OfficeDev / office-js

A repo and NPM package for Office.js, corresponding to a copy of what gets published to the official "evergreen" Office.js CDN, at https://appsforoffice.microsoft.com/lib/1/hosted/office.js.
https://learn.microsoft.com/javascript/api/overview
Other
679 stars 95 forks source link

context.document.body.text differs depending on whether revisions are shown as balloon or inline #2314

Closed andreas-schoch closed 5 months ago

andreas-schoch commented 2 years ago

User settings influence what context.document.body.text returns in a Word add-in.

Your Environment

Expected behavior

No matter whether user has tracked changes displayed as inline or balloons, context.document.body.text (or another exposed property which can be loaded) should return the same text which includes deletions/insertions.

Current behavior

When user selects Show Markup --> Balloons --> Show Revisions in Balloons, revisions are not reflected in body.text When user selects Show Markup --> Balloons --> Show All Revisions Inline, revisions are reflected in body.text.

Steps to reproduce

Console.log the value of context.document.body.text and compare the difference when Show Markup --> Balloons --> Show Revisions in Balloons vs. Show All Revisions Inline

Context

I am unsure whether this inconsistency is intentional or a bug, but it makes working with the document content unnecessarily difficult.

As a workaround we now have to parse the Ooxml into a string ourselves which has quite an overhead. body.getOoxml() was about ~6x slower compared to body.text when I last compared it on a windows desktop.

At a minimum I would have expected the office-js api to either:

Apologies in case I missed something and it already is possible to get the insertions/deletions as text without having to parse the ooxml. Please let me know if there is another way 🙏

greysteil commented 1 year ago

Just ran into this with my app. Big ➕ to the request to get a document's text independent of the way revisions are being shown in the doc. Our flow is as follows:

  1. Extract the document's text (with context.document.body.text)
  2. Split that text up into things we're interested in
  3. Search through the document for the pieces we're interested in using context.document.body.search(...) and store their ranges

Unfortunately, whilst the return value of context.document.body.text depends on the way revisions are being shown in the doc, context.document.body.search doesn't. As a result, if the user was viewing markup in balloons when the extraction (1) occurred, and there was markup in one of the things we subsequently want to search for (3) we have a mismatch between the doc and what we're searching for.
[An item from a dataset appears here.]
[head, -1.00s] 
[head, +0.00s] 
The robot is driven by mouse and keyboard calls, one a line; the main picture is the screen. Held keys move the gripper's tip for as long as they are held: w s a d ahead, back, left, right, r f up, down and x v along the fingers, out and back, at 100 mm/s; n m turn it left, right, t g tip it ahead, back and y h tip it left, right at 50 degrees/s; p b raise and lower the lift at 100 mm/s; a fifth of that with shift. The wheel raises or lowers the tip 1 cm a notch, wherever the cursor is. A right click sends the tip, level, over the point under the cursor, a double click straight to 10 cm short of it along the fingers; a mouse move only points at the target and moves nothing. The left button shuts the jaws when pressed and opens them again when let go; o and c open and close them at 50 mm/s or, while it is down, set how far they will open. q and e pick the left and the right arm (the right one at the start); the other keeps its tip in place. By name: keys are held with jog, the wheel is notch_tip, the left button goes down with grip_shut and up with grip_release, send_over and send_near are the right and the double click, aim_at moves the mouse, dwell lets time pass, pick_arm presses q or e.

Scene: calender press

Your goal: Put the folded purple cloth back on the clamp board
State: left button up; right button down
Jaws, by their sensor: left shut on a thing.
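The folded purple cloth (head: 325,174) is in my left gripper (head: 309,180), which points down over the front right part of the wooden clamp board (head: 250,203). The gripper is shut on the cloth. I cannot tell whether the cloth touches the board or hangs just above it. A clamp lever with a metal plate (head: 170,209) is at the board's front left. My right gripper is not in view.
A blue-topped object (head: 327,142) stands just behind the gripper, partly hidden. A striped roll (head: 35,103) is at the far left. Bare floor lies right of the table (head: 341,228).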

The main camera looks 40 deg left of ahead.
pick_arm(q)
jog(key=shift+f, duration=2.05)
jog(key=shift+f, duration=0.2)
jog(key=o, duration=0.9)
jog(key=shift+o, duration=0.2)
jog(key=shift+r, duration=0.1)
I've noticed that context.document.body.text.getReviewedText() is independent of the view, which is great, but unfortunately it's not the text that context.document.body.search(...) uses (which appears to be the text that context.document.body.text returns if displaying revisions inline?).

Update:

chad-levesque commented 6 months ago

Any updates on this? This bug is absolutely killing us

We can't use getReviewedText because it freezes and causes severe document scrolling, and we can't rely on paragraph.text because of this Show Revisions Inline issue...

getReviewedText-inline-bug

wangyun-microsoft commented 5 months ago

@andreas-schoch can you please see if body.getReviewedText() can solve your problem?
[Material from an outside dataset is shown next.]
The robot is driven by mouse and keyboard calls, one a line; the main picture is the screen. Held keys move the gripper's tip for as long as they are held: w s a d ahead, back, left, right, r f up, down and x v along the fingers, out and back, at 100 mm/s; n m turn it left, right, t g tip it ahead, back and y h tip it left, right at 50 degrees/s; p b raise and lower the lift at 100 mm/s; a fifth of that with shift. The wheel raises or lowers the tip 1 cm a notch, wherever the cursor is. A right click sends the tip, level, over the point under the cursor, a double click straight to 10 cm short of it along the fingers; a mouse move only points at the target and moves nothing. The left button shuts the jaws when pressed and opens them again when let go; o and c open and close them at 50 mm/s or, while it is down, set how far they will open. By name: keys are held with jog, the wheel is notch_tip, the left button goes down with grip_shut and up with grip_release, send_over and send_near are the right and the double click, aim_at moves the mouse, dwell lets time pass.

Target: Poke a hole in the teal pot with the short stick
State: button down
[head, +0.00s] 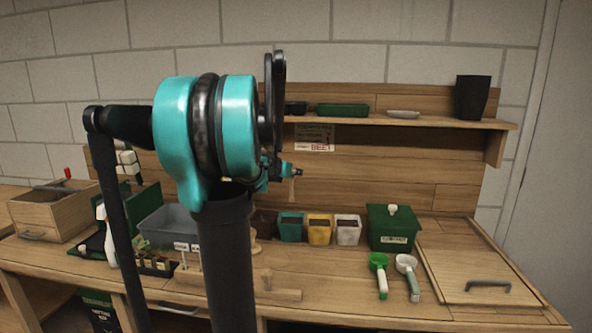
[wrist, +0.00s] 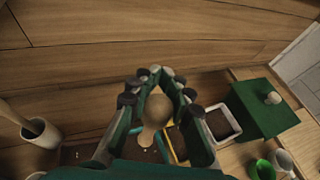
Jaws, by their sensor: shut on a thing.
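My gripper (wrist: 155,82) has green fingers with dark joints, closed around a pale wooden stick with a rounded knob (wrist: 157,108). In the head view my gripper (head: 277,175) is small and partly behind my arm. The stick (head: 292,187) shows below it, in the air above the pots. The teal pot (head: 291,229) stands on the bench, left of the yellow pot (head: 319,229), with dark soil inside. In the wrist view only a sliver of teal shows behind the fingers. The stick's lower tip is hard to make out.
A white pot (head: 347,230) stands right of the yellow one, then a green lidded box (head: 392,228). A shelf (head: 420,121) runs above. Green and white scoops (head: 379,274) lie in front. A grey bin (head: 168,226) stands left. A cup (wrist: 40,133) holds another stick.

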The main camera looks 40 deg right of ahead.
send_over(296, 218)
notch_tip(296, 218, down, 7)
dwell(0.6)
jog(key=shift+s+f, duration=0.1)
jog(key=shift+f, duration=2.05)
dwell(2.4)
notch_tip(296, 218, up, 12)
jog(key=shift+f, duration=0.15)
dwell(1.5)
@chad-levesque , we are working on getReviewedText issues (freezes document and scrolling). We will use other issues to track them.

@greysteil Can you open a separate issue for search() if you think it is still a problem for you?

greysteil commented 5 months ago

@greysteil Can you open a separate issue for search() if you think it is still a problem for you?

There's a separate issue with search(...) - it scans the body's text as though all text where present, so "hello~goodbye~ my old friend" will appear as "hellogoodbye my old friend", and searching for "hello my old friend" won't find it

I no longer think of this as an issue. It's not super intuitive, but it matches the way search in Word works for end users, so I don't think it's an OfficeJS issue. I also now think the present behaviour of context.document.body.text is helpful, as it implicitly reveals what display mode a user is in, and provides the text to search for. (My original comment about the text to search for was wrong - context.document.body.text is mostly the base text for searching over.)

dorinionut commented 5 months ago

Going back to the initial problem, how can one search for text ignoring the track changes?

I am analysing the document text in the Backend and I get back sections of text which I need to highlight (using content controls). In order to find the ranges / places where the content control needs to be created, I do a search by the text I receive from the BE and it's not found by Word, because the new text doesn't include the deleted parts, but Word does include them.

How can I go around this?

microsoft-github-policy-service[bot] commented 5 months ago

This issue has been automatically marked as stale because it is marked as needing author feedback but has not had any activity for 4 days. It will be closed if no further activity occurs within 3 days of this comment. Thank you for your interest in Office Add-ins!

microsoft-github-policy-service[bot] commented 5 months ago

This issue has been closed due to inactivity. Please comment if you still need assistance and we'll re-open the issue.